WHAT THE TASK ASKS – Write out exactly the lines from the line with "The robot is" through the line with "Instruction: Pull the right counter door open", including both, and nothing more.
___
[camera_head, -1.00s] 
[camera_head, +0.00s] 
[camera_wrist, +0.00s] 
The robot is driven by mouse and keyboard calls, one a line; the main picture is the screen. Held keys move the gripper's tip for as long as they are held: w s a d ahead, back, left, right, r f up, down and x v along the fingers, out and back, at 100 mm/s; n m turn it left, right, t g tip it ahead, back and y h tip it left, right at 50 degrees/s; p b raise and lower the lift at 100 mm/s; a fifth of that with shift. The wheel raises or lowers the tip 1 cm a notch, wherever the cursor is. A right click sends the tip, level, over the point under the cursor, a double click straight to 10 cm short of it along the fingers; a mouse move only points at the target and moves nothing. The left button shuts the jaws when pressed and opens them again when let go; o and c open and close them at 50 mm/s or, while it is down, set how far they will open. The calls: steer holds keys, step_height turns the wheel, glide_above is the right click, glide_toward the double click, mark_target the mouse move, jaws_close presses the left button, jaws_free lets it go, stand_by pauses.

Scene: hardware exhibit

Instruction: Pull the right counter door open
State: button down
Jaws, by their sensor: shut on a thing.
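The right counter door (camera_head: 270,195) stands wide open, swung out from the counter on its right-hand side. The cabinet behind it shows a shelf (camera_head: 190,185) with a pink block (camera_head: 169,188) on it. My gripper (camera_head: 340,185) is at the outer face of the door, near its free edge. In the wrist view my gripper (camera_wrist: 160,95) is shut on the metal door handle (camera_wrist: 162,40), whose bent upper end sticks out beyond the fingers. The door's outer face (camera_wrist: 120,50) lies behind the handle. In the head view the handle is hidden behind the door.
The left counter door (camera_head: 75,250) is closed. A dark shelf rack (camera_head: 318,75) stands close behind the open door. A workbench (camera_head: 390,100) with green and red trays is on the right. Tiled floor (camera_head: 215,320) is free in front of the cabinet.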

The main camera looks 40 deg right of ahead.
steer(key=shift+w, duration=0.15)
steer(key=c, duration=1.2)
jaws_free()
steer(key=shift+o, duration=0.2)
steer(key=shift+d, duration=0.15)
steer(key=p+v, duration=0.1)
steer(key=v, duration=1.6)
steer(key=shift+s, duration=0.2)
___
EXERCISE RESULT –
The robot is driven by mouse and keyboard calls, one a line; the main picture is the screen. Held keys move the gripper's tip for as long as they are held: w s a d ahead, back, left, right, r f up, down and x v along the fingers, out and back, at 100 mm/s; n m turn it left, right, t g tip it ahead, back and y h tip it left, right at 50 degrees/s; p b raise and lower the lift at 100 mm/s; a fifth of that with shift. The wheel raises or lowers the tip 1 cm a notch, wherever the cursor is. A right click sends the tip, level, over the point under the cursor, a double click straight to 10 cm short of it along the fingers; a mouse move only points at the target and moves nothing. The left button shuts the jaws when pressed and opens them again when let go; o and c open and close them at 50 mm/s or, while it is down, set how far they will open. The calls: steer holds keys, step_height turns the wheel, glide_above is the right click, glide_toward the double click, mark_target the mouse move, jaws_close presses the left button, jaws_free lets it go, stand_by pauses.

Scene: hardware exhibit

Instruction: Pull the right counter door open

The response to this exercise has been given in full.